La championne de tennis, Serena Williams, portait par exemple une longue robe noire et des gants recouverts de plumes.
L’actrice britannique Jodie Turner-Smith (The Neon Demon de Nicolas Winding Refn, Queen and Slim de Melina Matsoukas) a plutôt enfilé une longue robe fourreau rose, avec des manches aux plumes dans une teinte fuchsia encore plus vive.
La mannequin et actrice britannique Suki Waterhouse (Divergente 2 : L’Insurrection, Orgueil et Préjugés et Zombies, Pokémon : Détective Pikachu) a opté pour une robe beige et argentée, avec les bras couverts de plumes fauves.
Plusieurs hommes arboraient quant à eux des costumes aux manches bordées de plumes : le rappeur Lil Nas X un modèle jaune aux détails beiges, Jared Leto un blanc aux manches roses, et l’acteur australien Kodi Smit-McPhee (X-Men: Apocalypse, Deadpool 2, X-Men: Dark Phoenix, Le Pouvoir du chien de Jane Campion, et bientôt Elvis de Baz Luhrmann) un vert à pois orange aux plumes kaki.
Cas particulier : Billie Eilish portait une robe noire aux manches ressemblant à des plumes. Sauf que la chanteuse étant officiellement végane, il s’agissait peut-être d’imitation — l’artiste a en effet l’habitude de faire plier les marques à ses exigences politiques.
D’où viennent les plumes qui bordent les vêtements ?
Hormis ce tsunami sur le tapis rouge, vous avez peut-être remarqué également quelques pièces bordées de plumes sur le dos des modeuses et dans les rayons de marques de grande distribution. Les géants de la mode nous volent-ils dans les plumes d’un point de vue éthique avec cette tendance ?
D’un côté, les maisons de luxe ont l’habitude d’être interrogées sur leurs pratiques, leurs fournisseurs et leurs savoir-faire. Elles assurent donc une fiable traçabilité de leur matières premières, dont les plumes. Vous pouvez facilement leur poser la question de leur provenance.
C’est notamment ce que me racontait dans une récente interview le grand artisan d’art Maxime Leroy, qui a l’habitude de travailler avec des maisons de luxe :
« Pour les plumes plus rares, les plumassiers créent des partenariats avec des éleveurs d’oiseaux d’ornementation qui doivent assurer une traçabilité très stricte et normée. Il s’agit de plumes qui sont tombées naturellement lors de la mue de l’oiseau. »
Même les marques à petits prix utilisent des plumes naturelles
De l’autre côté, les marques de vêtements grand public se fournissent quand même en plumes naturelles, car celles synthétiques, utilisées plutôt en décoration d’intérieur, n’assurent pas du tout le même rendu.

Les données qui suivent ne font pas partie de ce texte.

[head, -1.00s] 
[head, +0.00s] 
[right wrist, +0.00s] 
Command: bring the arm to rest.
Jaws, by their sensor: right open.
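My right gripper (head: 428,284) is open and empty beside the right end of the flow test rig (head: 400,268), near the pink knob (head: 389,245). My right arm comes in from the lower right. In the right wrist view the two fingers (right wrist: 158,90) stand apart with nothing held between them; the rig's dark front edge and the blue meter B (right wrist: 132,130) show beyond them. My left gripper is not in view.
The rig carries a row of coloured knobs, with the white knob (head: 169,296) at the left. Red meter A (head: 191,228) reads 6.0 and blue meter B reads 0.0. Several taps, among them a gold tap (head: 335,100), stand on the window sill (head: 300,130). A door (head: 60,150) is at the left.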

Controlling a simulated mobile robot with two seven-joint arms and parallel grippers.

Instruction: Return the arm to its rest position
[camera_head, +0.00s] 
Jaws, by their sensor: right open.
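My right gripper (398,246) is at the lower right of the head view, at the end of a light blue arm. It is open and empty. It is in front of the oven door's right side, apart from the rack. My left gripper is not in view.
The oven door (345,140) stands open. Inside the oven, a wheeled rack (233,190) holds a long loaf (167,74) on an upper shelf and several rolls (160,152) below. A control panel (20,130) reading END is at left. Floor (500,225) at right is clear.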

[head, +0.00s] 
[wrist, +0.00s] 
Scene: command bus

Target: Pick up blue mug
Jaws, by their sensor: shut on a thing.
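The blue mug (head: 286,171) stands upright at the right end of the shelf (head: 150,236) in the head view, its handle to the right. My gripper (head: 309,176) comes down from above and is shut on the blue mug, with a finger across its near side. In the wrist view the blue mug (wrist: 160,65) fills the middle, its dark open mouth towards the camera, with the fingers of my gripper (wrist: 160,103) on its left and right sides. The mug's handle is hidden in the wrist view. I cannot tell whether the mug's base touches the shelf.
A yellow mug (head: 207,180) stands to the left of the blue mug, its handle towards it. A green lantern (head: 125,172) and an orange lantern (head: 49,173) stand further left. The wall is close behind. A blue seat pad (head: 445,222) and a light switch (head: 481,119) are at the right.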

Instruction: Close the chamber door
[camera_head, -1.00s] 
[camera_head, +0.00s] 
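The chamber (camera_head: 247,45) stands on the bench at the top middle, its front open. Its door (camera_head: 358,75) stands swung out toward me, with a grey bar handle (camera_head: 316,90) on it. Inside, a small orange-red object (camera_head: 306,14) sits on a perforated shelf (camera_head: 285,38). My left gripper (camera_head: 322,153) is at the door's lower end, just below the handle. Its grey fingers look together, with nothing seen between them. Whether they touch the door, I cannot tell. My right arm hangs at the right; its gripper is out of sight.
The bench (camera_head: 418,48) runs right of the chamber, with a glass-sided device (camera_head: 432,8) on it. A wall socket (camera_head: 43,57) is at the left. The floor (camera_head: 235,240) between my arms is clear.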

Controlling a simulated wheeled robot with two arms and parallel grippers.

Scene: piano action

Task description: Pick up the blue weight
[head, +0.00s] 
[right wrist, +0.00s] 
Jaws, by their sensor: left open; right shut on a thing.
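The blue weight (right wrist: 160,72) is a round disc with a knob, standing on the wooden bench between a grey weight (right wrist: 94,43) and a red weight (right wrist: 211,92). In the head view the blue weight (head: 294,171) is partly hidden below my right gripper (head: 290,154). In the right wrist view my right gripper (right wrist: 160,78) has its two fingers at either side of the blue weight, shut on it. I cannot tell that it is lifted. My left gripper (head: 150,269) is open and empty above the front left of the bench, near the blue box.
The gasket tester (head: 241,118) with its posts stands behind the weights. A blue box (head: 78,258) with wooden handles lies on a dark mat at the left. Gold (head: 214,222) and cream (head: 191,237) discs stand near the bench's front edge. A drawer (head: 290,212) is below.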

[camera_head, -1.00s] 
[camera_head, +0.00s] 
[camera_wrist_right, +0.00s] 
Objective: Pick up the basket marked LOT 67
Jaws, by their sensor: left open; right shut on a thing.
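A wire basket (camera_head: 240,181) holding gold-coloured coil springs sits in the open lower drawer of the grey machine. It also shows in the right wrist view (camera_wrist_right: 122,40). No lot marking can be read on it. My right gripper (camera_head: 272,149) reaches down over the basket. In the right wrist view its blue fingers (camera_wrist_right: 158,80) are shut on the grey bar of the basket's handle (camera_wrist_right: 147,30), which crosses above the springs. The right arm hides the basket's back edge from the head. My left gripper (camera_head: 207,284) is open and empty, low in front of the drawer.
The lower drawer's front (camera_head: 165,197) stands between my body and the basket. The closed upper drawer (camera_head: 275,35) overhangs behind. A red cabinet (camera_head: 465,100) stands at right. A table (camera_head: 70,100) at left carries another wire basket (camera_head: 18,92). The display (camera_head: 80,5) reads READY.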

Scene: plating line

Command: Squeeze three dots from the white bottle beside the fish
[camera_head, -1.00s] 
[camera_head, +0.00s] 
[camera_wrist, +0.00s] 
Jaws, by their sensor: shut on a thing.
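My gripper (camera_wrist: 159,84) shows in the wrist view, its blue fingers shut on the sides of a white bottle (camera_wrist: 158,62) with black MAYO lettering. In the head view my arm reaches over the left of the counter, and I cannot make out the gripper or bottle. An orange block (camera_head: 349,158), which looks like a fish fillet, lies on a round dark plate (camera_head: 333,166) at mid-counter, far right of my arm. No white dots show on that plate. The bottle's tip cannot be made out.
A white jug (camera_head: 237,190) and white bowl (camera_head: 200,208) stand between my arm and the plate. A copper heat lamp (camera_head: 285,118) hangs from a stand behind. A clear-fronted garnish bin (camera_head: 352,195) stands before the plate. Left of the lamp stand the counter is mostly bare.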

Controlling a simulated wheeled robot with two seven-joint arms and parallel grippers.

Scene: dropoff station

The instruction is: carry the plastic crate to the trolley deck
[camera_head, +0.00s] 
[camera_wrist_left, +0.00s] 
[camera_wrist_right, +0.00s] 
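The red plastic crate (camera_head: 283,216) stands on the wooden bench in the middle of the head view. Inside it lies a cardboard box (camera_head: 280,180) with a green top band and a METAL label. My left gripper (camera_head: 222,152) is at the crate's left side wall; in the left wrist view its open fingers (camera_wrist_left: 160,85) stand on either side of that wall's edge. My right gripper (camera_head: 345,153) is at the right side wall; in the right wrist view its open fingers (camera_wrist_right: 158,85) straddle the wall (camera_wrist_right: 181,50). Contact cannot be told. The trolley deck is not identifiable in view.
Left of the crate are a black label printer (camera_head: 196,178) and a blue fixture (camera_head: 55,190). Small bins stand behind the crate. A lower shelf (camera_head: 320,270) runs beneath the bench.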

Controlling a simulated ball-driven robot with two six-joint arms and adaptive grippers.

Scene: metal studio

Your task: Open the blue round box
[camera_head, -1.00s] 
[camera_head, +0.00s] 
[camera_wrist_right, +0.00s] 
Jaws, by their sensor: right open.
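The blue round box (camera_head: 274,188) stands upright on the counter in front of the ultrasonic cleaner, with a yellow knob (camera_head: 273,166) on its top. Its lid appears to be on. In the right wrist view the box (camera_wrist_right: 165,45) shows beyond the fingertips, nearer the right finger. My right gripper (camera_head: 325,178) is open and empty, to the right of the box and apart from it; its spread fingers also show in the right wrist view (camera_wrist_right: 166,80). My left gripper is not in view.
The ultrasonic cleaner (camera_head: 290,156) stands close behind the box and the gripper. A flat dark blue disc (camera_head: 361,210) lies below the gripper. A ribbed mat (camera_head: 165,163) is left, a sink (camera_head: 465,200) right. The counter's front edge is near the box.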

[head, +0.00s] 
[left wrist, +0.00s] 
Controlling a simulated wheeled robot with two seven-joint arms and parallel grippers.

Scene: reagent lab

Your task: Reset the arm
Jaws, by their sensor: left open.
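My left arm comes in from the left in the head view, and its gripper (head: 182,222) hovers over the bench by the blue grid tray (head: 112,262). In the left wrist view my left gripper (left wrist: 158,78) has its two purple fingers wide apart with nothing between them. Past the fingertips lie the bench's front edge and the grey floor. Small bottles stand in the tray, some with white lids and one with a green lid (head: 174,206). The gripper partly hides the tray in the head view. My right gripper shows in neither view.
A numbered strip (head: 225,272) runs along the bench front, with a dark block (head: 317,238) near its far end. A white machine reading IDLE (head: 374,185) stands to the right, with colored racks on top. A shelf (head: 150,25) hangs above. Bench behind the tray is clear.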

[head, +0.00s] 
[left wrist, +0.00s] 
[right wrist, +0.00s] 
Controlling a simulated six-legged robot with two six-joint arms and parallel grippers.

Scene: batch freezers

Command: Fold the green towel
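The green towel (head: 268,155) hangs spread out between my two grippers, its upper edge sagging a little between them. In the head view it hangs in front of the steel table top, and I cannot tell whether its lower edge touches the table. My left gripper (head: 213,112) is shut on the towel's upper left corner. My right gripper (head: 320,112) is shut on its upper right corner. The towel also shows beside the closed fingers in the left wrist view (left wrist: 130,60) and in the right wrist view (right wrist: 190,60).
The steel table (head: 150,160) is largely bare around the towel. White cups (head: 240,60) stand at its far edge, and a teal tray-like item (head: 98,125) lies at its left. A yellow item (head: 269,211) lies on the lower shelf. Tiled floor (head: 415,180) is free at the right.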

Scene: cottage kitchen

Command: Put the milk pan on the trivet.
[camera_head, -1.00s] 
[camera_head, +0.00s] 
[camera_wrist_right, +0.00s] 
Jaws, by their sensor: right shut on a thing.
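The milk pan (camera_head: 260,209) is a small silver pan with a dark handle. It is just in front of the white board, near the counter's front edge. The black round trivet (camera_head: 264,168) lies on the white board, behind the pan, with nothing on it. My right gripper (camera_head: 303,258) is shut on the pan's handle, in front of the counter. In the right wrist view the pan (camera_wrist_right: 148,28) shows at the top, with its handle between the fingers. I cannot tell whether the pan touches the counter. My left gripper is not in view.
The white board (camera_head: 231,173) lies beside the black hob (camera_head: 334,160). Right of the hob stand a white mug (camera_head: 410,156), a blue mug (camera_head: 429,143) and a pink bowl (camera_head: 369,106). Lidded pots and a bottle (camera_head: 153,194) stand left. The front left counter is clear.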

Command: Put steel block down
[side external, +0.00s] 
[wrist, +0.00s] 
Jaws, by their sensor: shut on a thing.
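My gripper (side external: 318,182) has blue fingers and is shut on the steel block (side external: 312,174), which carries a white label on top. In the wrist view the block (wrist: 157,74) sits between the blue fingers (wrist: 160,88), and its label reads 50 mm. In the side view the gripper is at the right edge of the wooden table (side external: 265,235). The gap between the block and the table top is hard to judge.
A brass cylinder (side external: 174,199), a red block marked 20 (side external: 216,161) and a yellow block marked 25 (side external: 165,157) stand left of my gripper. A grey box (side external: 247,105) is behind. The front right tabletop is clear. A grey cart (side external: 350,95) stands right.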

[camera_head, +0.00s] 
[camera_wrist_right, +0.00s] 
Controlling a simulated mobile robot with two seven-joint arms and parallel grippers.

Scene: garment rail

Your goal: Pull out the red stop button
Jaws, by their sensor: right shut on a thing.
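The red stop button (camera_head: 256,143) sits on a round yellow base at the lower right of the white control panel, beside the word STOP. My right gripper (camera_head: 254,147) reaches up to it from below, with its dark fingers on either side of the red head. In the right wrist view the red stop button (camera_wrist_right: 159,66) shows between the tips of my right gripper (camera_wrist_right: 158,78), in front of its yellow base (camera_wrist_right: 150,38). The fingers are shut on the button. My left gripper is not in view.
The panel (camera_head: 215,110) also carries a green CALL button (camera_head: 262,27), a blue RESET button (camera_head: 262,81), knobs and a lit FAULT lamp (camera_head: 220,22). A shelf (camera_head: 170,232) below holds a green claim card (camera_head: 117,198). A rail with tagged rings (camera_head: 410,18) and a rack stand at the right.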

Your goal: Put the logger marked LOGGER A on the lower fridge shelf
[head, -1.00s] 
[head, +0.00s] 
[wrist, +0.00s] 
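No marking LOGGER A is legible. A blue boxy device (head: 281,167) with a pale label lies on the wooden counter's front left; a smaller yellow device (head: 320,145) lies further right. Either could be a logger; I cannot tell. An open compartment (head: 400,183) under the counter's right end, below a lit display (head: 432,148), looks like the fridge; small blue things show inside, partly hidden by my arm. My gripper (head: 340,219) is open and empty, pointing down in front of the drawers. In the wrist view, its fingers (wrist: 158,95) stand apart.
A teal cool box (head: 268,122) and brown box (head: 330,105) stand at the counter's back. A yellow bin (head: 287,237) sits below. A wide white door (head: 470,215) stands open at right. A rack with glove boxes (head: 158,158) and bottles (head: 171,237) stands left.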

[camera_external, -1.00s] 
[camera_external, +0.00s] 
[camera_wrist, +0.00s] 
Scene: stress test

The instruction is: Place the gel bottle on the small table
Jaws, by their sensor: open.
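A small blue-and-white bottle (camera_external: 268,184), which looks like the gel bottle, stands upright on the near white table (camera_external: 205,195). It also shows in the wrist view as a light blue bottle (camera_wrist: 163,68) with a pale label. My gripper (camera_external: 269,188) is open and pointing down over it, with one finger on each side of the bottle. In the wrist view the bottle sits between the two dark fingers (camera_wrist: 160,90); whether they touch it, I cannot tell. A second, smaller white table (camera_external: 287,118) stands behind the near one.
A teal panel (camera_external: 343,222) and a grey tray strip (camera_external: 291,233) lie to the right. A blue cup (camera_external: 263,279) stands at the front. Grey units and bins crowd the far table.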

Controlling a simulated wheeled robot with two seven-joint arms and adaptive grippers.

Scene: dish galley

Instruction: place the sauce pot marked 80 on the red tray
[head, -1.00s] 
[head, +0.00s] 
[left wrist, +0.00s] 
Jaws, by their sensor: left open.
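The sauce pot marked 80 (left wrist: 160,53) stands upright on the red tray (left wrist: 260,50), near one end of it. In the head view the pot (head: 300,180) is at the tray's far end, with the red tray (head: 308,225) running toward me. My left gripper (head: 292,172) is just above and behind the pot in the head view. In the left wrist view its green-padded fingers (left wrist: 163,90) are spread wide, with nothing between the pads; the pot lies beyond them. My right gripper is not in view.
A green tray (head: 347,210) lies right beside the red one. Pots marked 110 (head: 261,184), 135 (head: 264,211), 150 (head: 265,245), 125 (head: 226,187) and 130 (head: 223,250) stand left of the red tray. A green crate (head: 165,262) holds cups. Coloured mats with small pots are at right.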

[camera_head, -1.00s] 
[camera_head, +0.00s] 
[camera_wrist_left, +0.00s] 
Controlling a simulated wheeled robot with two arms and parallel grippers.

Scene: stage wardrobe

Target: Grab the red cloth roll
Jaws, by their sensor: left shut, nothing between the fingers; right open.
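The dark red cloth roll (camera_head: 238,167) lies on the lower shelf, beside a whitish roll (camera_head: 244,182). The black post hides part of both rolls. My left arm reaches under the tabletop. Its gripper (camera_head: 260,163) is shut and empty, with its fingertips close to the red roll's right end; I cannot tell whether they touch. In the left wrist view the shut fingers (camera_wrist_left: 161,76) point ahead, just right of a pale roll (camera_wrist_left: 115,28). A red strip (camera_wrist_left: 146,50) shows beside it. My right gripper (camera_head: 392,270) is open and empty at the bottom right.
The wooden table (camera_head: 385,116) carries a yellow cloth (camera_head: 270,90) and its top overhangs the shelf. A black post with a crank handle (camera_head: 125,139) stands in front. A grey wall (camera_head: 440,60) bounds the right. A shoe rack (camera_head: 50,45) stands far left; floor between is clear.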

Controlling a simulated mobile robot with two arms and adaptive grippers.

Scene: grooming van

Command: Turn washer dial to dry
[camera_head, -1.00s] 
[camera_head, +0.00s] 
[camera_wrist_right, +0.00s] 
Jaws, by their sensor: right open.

C’est ce qu’explique aussi Maxime Leroy, aujourd’hui à la tête de Maison Février (l’atelier de plumasserie depuis 1929 qui s’occupe notamment des parures du Moulin Rouge et de commandes pour la haute couture) :
« Si cet artisanat se raréfie, ce n’est pas à cause des plumes artificielles, finalement assez rares — sauf en décoration où l’on trouve effectivement ces fils de laiton avec du tissu de part et d’autre.
Car techniquement, une plume naturelle, c’est un gros poil très raide, avec des petits poils, et quand on regarde au microscope, on voit d’autres micro-poils en forme d’anneaux ou de crochets comme du velcro : même aujourd’hui, on est incapable de reproduire cela de manière artificielle. C’est pour ça que même les marques de prêt-à-porter à bas prix utilisent des plumes naturelles. »
Quand on achète des vêtements décorés de plumes d’oie, de poules ou de coq, il s’agit généralement de plumes issues de l’élevage alimentaire, confirme le plumassier Maxime Leroy :
« La majorité des plumes viennent d’élevage, pour les plus communes comme l’oie.
Aujourd’hui, la plupart des oiseaux sont tués entre trois et quatre mois après leur naissance pour la consommation alimentaire. Or, il faut entre six mois et une an pour qu’ils atteignent leur maturité sexuelle et donc développent leur plus belles plumes de parure. »
Dans le cas des marques à petit prix, vous pouvez toujours tenter de leur poser la question : elles seraient bien incapables de vous prouver dans quelles conditions ces plumes ont été obtenues. Ont-elles été simplement ramassées au sol ou retirées douloureusement de la peau d’oiseaux encore vivants comme on vous arracherait les cheveux ?
Que vaut la tendance plumes d’un point de vue éthique et cruauté animale ?
Cette difficile traçabilité constitue l’un des sujets d’inquiétudes de la Peta, qui indique ainsi sur son site :
« Avant d’orner les robes et les accessoires, les plumes appartiennent à des animaux vivants et sensibles. On arrache ces plumes de leurs corps, qu’on laisse ensanglantés, abîmés et détruits.
Puisque les plumes provenant des poules, des dindes et d’autres animaux tués pour l’industrie de la viande sont abondantes et bon marché, elles sont souvent teintes ou transformées pour être vendues dans le commerce. »
Les vêtements et la literie en duvet naturel, beaucoup plus cruels envers les animaux ?
Le doute est donc plus que permis concernant les plumes qui bordent les vêtements à petit prix. Mais la cruauté apparaît beaucoup plus évidente concernant les couettes, oreillers, et doudounes au « duvet » naturel, d’après l’association de défense des droits des animaux. Attention, la description est graphique ; passez sous la citation si vous ne souhaitez pas la lire.
« Le duvet est une couche douce de plumes plus proches de la peau des oiseaux, situées principalement sur leur poitrine. Ces plumes sont très convoitées par les fabricants de vêtements et de couette en duvet parce que ces plumes-là n’ont pas de bout piquant.
Arracher aux oies et aux canards leurs plumes leur cause stress et douleur. Les oiseaux qui se débattent sont cloués au sol pour rester en place et se font plumer avec tant de force que leur peau se déchire souvent, laissant des blessures ouvertes et ensanglantées. Les travailleurs pressés, qu’on appelle aussi les “déchireurs”, recousent les entailles avec du fil et une aiguille sans aucun anesthésiant. Certains animaux terrorisés meurent de ce supplice. »
En d’autres termes, les vêtements bordés de plumes devraient susciter beaucoup moins d’inquiétudes que les manteaux fourrées, oreillers et couettes en duvet naturel. Si vous convoitiez de vous offrir une grosse doudoune ou un oreille bien moelleux, vous pouvez tout à fait poser la questions aux marques proposant des pièces en duvet naturel pour savoir s’il est obtenu de façon cruelty free ou non.
En ce sens, certaines certifications peuvent être des indicateurs éclairants, comme le Responsible Down Standard (RDS), co-fondé en 2014 par l’ONG Textile Exchange ou le Global Traceable Down Standard (Global TDS) co-fondé en 2015 par l’organisme de certification NSF International). De quoi éviter de vous faire plumer.